A block of data
__________________________________________________
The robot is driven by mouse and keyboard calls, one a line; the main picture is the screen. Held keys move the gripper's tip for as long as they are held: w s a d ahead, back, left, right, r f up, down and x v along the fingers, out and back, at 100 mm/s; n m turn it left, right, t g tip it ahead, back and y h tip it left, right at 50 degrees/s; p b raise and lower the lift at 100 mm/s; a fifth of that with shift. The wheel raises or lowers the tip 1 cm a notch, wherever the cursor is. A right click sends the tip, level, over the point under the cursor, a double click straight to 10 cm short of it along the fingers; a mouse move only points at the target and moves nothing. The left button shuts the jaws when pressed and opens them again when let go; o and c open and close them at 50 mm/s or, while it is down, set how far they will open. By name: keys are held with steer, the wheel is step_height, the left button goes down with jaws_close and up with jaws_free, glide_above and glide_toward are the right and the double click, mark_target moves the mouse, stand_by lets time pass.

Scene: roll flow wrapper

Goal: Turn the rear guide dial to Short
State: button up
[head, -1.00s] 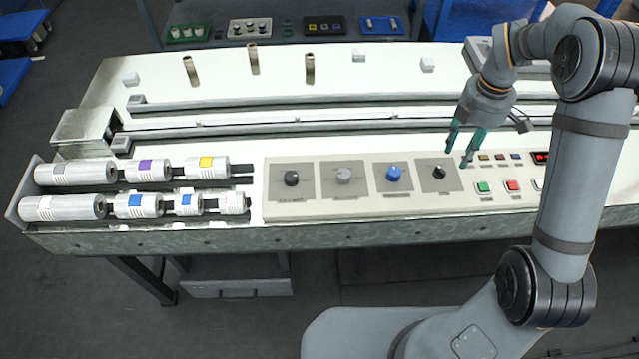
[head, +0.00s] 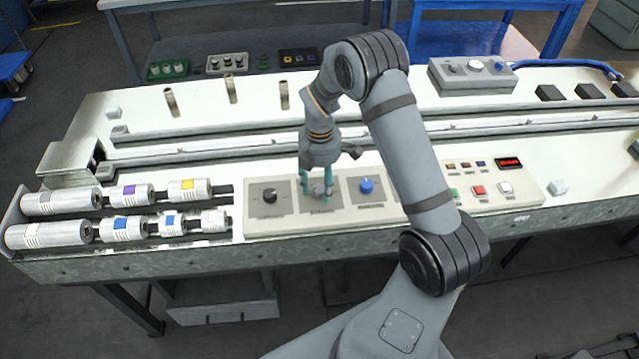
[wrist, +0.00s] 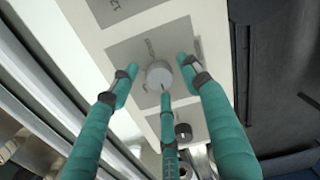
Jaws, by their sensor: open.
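A grey round dial (head: 317,190) sits on a dark square of the front control panel (head: 352,224), second from the left. In the wrist view the dial (wrist: 159,73) shows from above, with small lettering on its square that I cannot read. My gripper (head: 315,184) is over this dial, pointing down. In the wrist view my gripper's (wrist: 158,78) teal fingers are spread around the dial, apart from each other; I cannot tell whether any touches it. I cannot tell from the labels which dial is the rear guide.
A black dial (head: 269,195) is to the left and a blue dial (head: 366,185) to the right. My forearm covers the panel farther right. Coloured buttons (head: 478,190) are beyond it. Silver rollers (head: 62,203) lie at the left. Short brown posts (head: 231,89) stand behind.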

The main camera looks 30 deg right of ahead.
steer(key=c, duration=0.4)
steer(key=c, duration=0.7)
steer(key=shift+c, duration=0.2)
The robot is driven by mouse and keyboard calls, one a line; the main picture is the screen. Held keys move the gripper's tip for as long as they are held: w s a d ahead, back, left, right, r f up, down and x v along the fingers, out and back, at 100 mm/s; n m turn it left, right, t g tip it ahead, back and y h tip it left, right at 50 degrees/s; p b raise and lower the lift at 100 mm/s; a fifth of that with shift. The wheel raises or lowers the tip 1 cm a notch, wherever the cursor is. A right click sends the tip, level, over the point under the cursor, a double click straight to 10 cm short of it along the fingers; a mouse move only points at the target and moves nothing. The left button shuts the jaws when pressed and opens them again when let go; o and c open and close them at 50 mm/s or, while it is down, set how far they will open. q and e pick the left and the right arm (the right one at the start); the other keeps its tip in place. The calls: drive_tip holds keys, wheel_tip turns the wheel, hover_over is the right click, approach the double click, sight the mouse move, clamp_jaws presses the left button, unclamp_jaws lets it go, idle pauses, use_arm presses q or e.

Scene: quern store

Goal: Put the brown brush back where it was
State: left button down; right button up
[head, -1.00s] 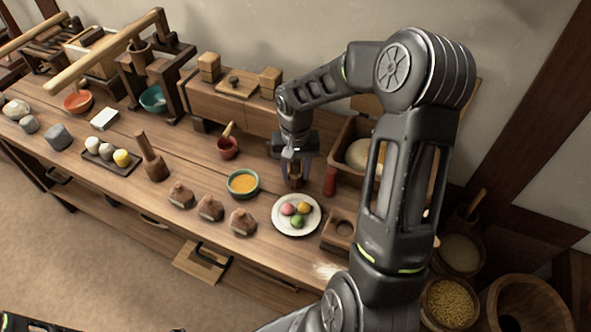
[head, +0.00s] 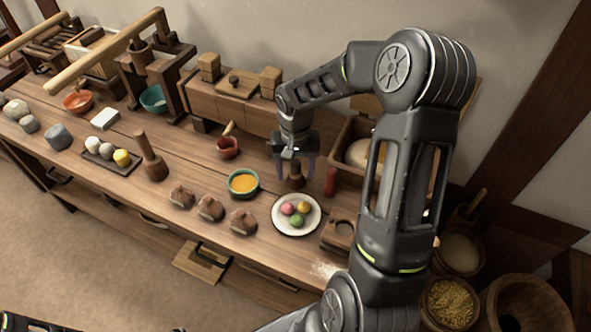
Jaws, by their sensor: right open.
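A small dark brown upright thing, which looks like the brown brush (head: 296,181), stands on the wooden bench behind the white plate. My right gripper (head: 296,172) points down over it, open, with one finger on each side and gaps between the fingers and the brush. The brush's top is partly hidden by the gripper. My left gripper does not show; only a dark edge of my own body is at the bottom left.
A red cylinder (head: 330,182) stands close to the right. The white plate (head: 296,229) with coloured balls and a green bowl (head: 243,183) are in front. A small red pot (head: 228,147) stands to the left, and a wooden box (head: 345,135) behind right.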

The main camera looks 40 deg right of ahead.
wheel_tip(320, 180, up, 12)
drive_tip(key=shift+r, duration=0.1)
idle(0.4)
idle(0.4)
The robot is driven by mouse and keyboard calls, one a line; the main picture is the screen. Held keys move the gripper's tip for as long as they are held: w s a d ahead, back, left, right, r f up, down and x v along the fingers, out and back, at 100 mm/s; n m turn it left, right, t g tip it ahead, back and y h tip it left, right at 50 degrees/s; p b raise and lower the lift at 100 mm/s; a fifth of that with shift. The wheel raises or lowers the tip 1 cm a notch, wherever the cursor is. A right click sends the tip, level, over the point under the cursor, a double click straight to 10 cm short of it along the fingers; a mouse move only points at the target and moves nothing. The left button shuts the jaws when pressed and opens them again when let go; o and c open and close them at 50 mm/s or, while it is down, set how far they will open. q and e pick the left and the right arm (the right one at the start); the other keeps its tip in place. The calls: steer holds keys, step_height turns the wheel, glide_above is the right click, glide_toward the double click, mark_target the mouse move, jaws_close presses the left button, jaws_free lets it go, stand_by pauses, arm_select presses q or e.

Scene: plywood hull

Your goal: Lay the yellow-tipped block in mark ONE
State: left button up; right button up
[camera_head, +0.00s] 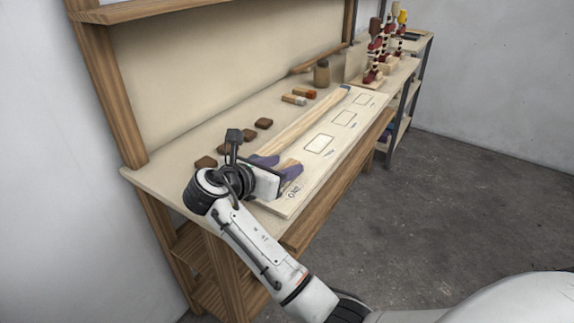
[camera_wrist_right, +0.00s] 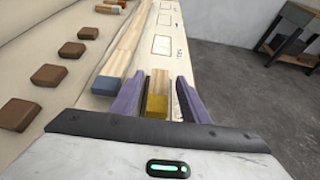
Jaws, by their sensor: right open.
__________________________________________________
Short exercise
Make an exact copy of the records shown above, without the pictures.

Expected output
The robot is driven by mouse and keyboard calls, one a line; the main picture is the screen. Held keys move the gripper's tip for as long as they are held: w s a d ahead, back, left, right, r f up, down and x v along the fingers, out and back, at 100 mm/s; n m turn it left, right, t g tip it ahead, back and y h tip it left, right at 50 degrees/s; p b raise and lower the lift at 100 mm/s; a fifth of that with shift. The wheel raises or lowers the tip 1 cm a notch, wherever the cursor is. A right click sends the tip, level, over the point under the cursor, a double click straight to 10 cm short of it along the fingers; a mouse move only points at the target and moves nothing. The left button shuts the jaws when pressed and opens them again when let go; o and c open and close them at 50 mm/s or, while it is down, set how far they will open. By name: keys are held with steer, the wheel is step_height, the left button goes down with jaws_close and up with jaws_free, glide_above and glide_toward are the right and the double click, mark_target moves the mouse, stand_by lets time pass.

Scene: roll flow wrapper

Goal: Turn the rear guide dial to Short
State: button up
[head, -1.00s] 
[head, +0.00s] 
[wrist, +0.00s] 
Jaws, by their sensor: open.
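A grey round dial (head: 317,190) sits on a dark square of the front control panel (head: 352,224), second from the left. In the wrist view the dial (wrist: 159,73) shows from above, with small lettering on its square that I cannot read. My gripper (head: 315,184) is over this dial, pointing down. In the wrist view my gripper's (wrist: 158,78) teal fingers are spread around the dial, apart from each other; I cannot tell whether any touches it. I cannot tell from the labels which dial is the rear guide.
A black dial (head: 269,195) is to the left and a blue dial (head: 366,185) to the right. My forearm covers the panel farther right. Coloured buttons (head: 478,190) are beyond it. Silver rollers (head: 62,203) lie at the left. Short brown posts (head: 231,89) stand behind.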

The main camera looks 30 deg right of ahead.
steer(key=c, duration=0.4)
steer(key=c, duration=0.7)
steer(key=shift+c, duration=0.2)
The robot is driven by mouse and keyboard calls, one a line; the main picture is the screen. Held keys move the gripper's tip for as long as they are held: w s a d ahead, back, left, right, r f up, down and x v along the fingers, out and back, at 100 mm/s; n m turn it left, right, t g tip it ahead, back and y h tip it left, right at 50 degrees/s; p b raise and lower the lift at 100 mm/s; a fifth of that with shift. The wheel raises or lowers the tip 1 cm a notch, wherever the cursor is. A right click sends the tip, level, over the point under the cursor, a double click straight to 10 cm short of it along the fingers; a mouse move only points at the target and moves nothing. The left button shuts the jaws when pressed and opens them again when let go; o and c open and close them at 50 mm/s or, while it is down, set how far they will open. q and e pick the left and the right arm (the right one at the start); the other keeps its tip in place. The calls: drive_tip holds keys, wheel_tip turns the wheel, hover_over is the right click, approach the double click, sight the mouse move, clamp_jaws presses the left button, unclamp_jaws lets it go, idle pauses, use_arm presses q or e.

Scene: quern store

Goal: Put the brown brush back where it was
State: left button down; right button up
[head, -1.00s] 
[head, +0.00s] 
Jaws, by their sensor: right open.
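A small dark brown upright thing, which looks like the brown brush (head: 296,181), stands on the wooden bench behind the white plate. My right gripper (head: 296,172) points down over it, open, with one finger on each side and gaps between the fingers and the brush. The brush's top is partly hidden by the gripper. My left gripper does not show; only a dark edge of my own body is at the bottom left.
A red cylinder (head: 330,182) stands close to the right. The white plate (head: 296,229) with coloured balls and a green bowl (head: 243,183) are in front. A small red pot (head: 228,147) stands to the left, and a wooden box (head: 345,135) behind right.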

The main camera looks 40 deg right of ahead.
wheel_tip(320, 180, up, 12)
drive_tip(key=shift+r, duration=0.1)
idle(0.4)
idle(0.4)
The robot is driven by mouse and keyboard calls, one a line; the main picture is the screen. Held keys move the gripper's tip for as long as they are held: w s a d ahead, back, left, right, r f up, down and x v along the fingers, out and back, at 100 mm/s; n m turn it left, right, t g tip it ahead, back and y h tip it left, right at 50 degrees/s; p b raise and lower the lift at 100 mm/s; a fifth of that with shift. The wheel raises or lowers the tip 1 cm a notch, wherever the cursor is. A right click sends the tip, level, over the point under the cursor, a double click straight to 10 cm short of it along the fingers; a mouse move only points at the target and moves nothing. The left button shuts the jaws when pressed and opens them again when let go; o and c open and close them at 50 mm/s or, while it is down, set how far they will open. q and e pick the left and the right arm (the right one at the start); the other keeps its tip in place. The calls: steer holds keys, step_height turns the wheel, glide_above is the right click, glide_toward the double click, mark_target the mouse move, jaws_close presses the left button, jaws_free lets it go, stand_by pauses, arm_select presses q or e.

Scene: plywood hull

Your goal: Lay the yellow-tipped block in mark ONE
State: left button up; right button up
[camera_head, +0.00s] 
[camera_wrist_right, +0.00s] 
Jaws, by their sensor: right open.

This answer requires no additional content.